В отличие от руководства РАИС, Крганов более осторожен в своих заявлениях и не высказывается резко о других духовных управлениях и их руководителях. Более того, само создание ДСМР не сопровождалось большим информационным шумом. На сайте, подконтрольном ДУМ РФ, Духовное собрание мусульман России даже назвали «скромным муфтиятом»[1058]. Затем, по-видимому, с подачи Крганова, в СМИ появилось другое определение: «вежливый муфтият»[1059]. Это уже было аллюзией на известный эвфемизм. Подобно «вежливым людям» в Крыму, новое духовное управление было призвано потеснить старых игроков в исламском сегменте религиозного рынка России.
В идейном плане Крганов демонстрирует солидарность по целому ряду вопросов со своим бывшим начальником Таджуддином[1060]. Это проявляется не только в заявлении Крганова о «каноническом единении» с ЦДУМ, но и в схожей оценке руководителями обоих муфтиятов проводимой в стране вероисповедной политики. И Таджуддин, и Крганов рассматривают Россию как де-факто православное государство с религиозными меньшинствами. Принцип «своего огорода», провозглашенный Таджуддином, вполне разделяется Кргановым, хотя последний и не использует терминологию муфтия ЦДУМ.

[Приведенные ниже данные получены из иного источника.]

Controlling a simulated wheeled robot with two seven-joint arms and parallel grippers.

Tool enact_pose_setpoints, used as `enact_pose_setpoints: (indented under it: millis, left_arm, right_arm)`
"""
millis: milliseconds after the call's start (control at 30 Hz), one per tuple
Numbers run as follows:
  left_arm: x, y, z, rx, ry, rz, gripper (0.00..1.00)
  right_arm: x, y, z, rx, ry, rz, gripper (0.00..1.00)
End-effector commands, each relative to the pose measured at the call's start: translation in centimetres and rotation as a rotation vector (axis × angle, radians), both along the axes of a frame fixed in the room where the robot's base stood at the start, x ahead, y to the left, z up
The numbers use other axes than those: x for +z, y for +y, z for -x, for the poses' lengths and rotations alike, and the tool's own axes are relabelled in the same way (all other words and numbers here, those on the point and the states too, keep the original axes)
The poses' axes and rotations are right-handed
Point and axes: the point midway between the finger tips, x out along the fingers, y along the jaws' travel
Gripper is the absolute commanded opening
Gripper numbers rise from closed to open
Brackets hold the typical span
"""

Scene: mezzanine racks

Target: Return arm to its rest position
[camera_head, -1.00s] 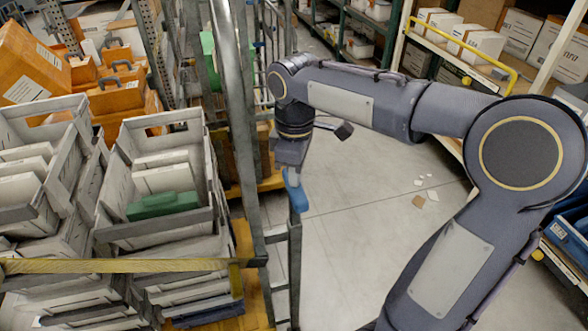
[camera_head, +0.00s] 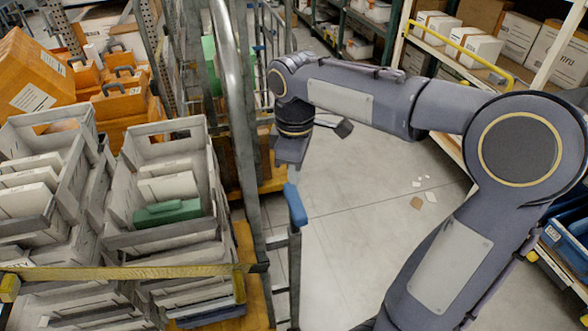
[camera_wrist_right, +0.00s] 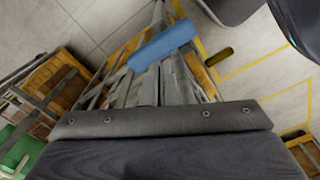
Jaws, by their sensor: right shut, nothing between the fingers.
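My right arm (camera_head: 365,98) reaches in from the right, bent at the elbow. Its gripper (camera_head: 290,163) points down, shut and empty, beside the metal frame of a cart. In the head view it appears just above a blue handle (camera_head: 295,205) on that frame, with a gap between them in the picture. In the right wrist view my dark gripper (camera_wrist_right: 160,122) fills the lower part, and the blue handle (camera_wrist_right: 163,45) shows beyond it. My left gripper is not in view.
The cart's metal post (camera_head: 240,110) stands close left of my gripper. Grey crates (camera_head: 160,240) are stacked behind a yellow strap (camera_head: 130,271). Orange cases (camera_head: 118,98) stand farther back. Racks with white boxes (camera_head: 475,45) line the right. The floor (camera_head: 350,215) between is clear except for scraps.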

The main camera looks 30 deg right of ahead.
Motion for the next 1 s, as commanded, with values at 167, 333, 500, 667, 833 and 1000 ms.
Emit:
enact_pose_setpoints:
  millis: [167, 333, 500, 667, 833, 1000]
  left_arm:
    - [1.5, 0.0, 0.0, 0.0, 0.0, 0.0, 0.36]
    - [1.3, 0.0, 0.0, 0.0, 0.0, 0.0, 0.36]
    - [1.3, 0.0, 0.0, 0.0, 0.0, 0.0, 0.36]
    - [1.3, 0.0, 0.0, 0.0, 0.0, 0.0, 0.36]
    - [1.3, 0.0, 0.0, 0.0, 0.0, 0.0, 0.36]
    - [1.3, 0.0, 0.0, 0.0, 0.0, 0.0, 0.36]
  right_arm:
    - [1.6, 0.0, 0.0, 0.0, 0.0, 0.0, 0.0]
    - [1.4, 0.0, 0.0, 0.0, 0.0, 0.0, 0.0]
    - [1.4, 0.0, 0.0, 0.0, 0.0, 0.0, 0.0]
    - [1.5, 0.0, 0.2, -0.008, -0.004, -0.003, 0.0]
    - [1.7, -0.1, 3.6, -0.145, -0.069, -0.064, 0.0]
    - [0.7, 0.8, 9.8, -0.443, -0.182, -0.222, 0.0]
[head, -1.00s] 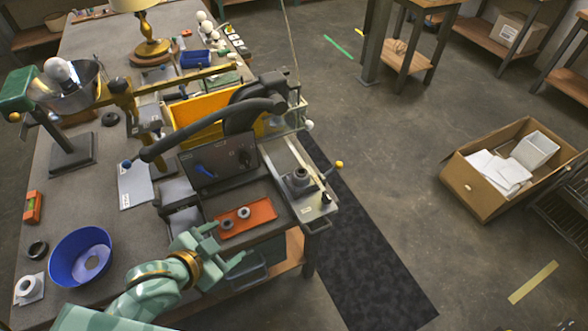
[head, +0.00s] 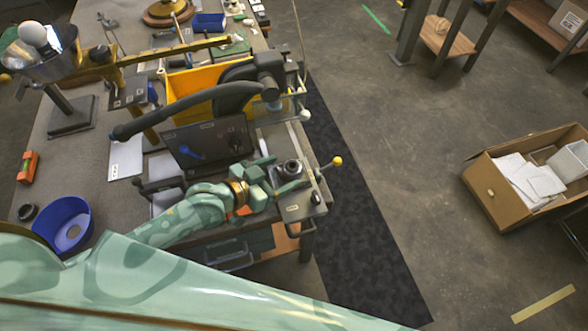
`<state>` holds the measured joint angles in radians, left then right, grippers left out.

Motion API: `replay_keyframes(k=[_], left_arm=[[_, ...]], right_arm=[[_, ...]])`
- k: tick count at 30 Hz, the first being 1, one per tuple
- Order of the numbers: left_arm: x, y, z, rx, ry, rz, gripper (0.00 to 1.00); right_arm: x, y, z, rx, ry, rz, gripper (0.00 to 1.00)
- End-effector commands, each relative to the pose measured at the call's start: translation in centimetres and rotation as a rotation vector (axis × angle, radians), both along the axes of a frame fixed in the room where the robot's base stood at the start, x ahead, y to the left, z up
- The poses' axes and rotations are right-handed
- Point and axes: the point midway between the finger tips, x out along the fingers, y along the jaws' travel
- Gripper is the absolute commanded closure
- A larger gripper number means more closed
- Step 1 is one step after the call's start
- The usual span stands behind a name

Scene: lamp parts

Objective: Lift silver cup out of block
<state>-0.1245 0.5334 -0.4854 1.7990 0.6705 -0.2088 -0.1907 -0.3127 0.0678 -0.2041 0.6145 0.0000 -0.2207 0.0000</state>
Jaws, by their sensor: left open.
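The silver cup (head: 291,167) is a small round metal piece with a dark opening. It sits upright in a dark block (head: 289,179) on the metal plate at the right end of the bench machine. My left gripper (head: 290,171) is open, with one finger on the far side of the cup and one on the near side. I cannot tell whether the fingers touch the cup. The near finger and the palm hide part of the block. My right gripper is not in view.
A lever with a yellow knob (head: 337,161) sticks out right of the block. The machine's dark panel (head: 207,143) and black curved arm (head: 180,108) stand behind and left. A blue bowl (head: 64,224) is at left. My green arm part crosses the bottom.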

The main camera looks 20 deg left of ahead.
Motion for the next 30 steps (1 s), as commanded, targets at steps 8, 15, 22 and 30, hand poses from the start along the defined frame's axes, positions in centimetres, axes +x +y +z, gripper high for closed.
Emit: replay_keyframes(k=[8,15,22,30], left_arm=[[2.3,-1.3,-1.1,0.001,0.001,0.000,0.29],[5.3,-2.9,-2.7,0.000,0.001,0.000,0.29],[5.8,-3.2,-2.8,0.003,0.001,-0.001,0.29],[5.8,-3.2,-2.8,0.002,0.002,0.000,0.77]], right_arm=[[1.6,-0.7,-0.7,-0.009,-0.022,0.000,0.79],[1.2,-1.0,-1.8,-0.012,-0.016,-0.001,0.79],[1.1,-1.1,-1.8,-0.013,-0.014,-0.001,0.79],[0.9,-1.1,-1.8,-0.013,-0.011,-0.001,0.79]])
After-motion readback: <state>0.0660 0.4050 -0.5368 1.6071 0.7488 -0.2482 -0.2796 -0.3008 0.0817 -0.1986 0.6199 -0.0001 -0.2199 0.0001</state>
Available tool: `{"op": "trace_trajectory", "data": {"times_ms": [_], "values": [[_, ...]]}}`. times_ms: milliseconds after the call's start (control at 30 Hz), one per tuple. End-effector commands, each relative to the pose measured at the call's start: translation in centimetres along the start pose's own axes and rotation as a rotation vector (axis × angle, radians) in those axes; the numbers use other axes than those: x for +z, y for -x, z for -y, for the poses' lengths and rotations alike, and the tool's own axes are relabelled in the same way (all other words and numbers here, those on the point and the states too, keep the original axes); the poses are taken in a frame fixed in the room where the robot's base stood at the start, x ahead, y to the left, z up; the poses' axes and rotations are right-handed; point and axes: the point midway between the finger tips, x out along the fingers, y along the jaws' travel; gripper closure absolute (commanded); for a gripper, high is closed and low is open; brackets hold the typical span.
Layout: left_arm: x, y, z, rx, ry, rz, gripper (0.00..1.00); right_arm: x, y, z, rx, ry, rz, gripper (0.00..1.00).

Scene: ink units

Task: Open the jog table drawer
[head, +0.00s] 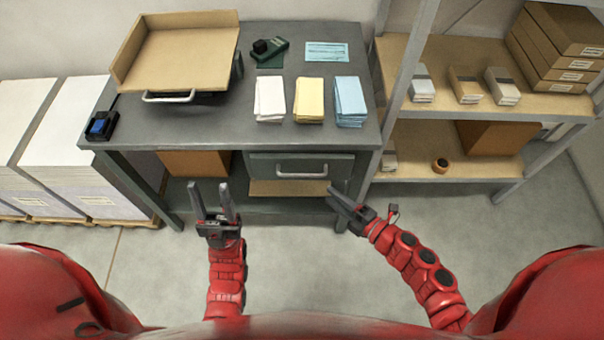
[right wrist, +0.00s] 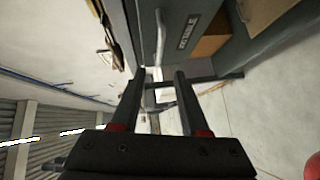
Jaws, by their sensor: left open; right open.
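The drawer (head: 262,168) has a dark grey front and sits under the right half of the grey table (head: 200,122). It looks shut. Its pale bar handle (head: 302,173) runs across the front; the handle (right wrist: 161,38) also shows in the right wrist view, near a label on the drawer front (right wrist: 178,50). My right gripper (head: 333,195) is open and empty, below and to the right of the handle, apart from it. In the right wrist view the fingers (right wrist: 159,76) point toward the drawer side. My left gripper (head: 210,188) is open and empty, left of the drawer.
A tan tray (head: 185,55) with its own handle stands on the table, with white (head: 269,98), yellow (head: 309,98) and blue (head: 350,100) paper stacks. A shelf rack (head: 440,110) stands close on the right. Paper pallets (head: 70,150) stand left. Floor in front is clear.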

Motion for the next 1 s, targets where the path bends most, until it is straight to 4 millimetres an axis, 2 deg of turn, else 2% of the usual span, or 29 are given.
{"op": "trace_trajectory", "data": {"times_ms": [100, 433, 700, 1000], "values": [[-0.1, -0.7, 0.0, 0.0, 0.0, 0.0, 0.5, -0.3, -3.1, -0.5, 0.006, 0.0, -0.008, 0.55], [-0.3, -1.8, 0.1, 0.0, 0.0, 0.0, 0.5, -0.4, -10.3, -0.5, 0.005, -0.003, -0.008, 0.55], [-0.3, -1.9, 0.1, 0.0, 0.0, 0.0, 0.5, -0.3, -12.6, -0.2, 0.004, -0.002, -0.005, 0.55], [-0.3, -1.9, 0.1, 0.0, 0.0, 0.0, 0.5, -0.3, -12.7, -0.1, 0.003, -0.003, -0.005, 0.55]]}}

Организаторы ДСМР учли негативный опыт РАИС. Это выразилось, в частности, в том, что во главе нового «параллельного» муфтията стоит один человек, а не несколько. Между двумя указанными духовными управлениями существуют и иные различия. Так, если РАИС по структуре в большей степени напоминал ЦДУМ с жестко выстроенной вертикалью власти[1061], то ДСМР имеет горизонтальную структуру[1062], то есть представляет собой картель, подобно Высшему координационному центру духовных управлений мусульман России, Совету муфтиев России (до середины 2010‐х гг.) или Координационному центру мусульман Северного Кавказа.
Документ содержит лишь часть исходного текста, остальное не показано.